— begin —

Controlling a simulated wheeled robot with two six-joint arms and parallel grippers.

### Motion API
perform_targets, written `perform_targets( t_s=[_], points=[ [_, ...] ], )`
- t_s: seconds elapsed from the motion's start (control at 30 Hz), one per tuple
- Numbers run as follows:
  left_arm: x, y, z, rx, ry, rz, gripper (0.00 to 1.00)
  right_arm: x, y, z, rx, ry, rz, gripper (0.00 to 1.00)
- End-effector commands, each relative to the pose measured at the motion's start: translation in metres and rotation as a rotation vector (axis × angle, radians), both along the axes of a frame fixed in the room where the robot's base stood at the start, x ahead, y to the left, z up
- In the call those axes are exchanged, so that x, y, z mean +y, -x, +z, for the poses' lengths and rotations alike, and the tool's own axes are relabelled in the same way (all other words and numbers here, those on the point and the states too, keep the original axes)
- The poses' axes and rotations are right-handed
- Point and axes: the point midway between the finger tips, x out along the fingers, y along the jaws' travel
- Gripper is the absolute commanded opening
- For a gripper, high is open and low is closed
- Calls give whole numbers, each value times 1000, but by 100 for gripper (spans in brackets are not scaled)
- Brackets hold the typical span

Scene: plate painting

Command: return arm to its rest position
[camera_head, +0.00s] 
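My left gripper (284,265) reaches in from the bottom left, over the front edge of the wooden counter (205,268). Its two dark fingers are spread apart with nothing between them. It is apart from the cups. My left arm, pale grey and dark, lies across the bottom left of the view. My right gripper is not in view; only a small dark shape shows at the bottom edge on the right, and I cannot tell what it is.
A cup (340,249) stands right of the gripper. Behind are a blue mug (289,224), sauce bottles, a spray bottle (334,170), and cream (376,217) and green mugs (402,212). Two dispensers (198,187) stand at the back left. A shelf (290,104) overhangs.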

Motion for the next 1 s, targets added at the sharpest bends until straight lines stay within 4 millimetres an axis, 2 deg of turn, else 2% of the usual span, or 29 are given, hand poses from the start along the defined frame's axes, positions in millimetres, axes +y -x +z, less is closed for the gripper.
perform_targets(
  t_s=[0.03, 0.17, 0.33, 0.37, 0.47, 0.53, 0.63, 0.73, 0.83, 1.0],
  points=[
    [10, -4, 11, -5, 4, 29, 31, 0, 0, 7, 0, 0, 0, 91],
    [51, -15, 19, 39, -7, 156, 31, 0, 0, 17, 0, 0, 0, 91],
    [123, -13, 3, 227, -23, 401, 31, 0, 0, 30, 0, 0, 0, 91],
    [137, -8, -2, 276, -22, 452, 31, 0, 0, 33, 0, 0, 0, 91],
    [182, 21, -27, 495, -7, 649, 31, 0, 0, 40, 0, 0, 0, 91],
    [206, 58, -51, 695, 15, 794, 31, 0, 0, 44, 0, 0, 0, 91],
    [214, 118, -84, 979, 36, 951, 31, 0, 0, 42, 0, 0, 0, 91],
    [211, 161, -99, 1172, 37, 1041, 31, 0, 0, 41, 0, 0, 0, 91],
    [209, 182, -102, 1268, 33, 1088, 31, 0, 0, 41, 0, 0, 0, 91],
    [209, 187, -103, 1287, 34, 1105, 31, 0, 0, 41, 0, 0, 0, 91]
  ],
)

— end —

■ Given instruction
The lines to extract from the data above begin with the line containing "- Calls give" and end with the line containing "Command: return arm to its rest position". Extract them exactly, including both.

■ Correct answer
- Calls give whole numbers, each value times 1000, but by 100 for gripper (spans in brackets are not scaled)
- Brackets hold the typical span

Scene: plate painting

Command: return arm to its rest position

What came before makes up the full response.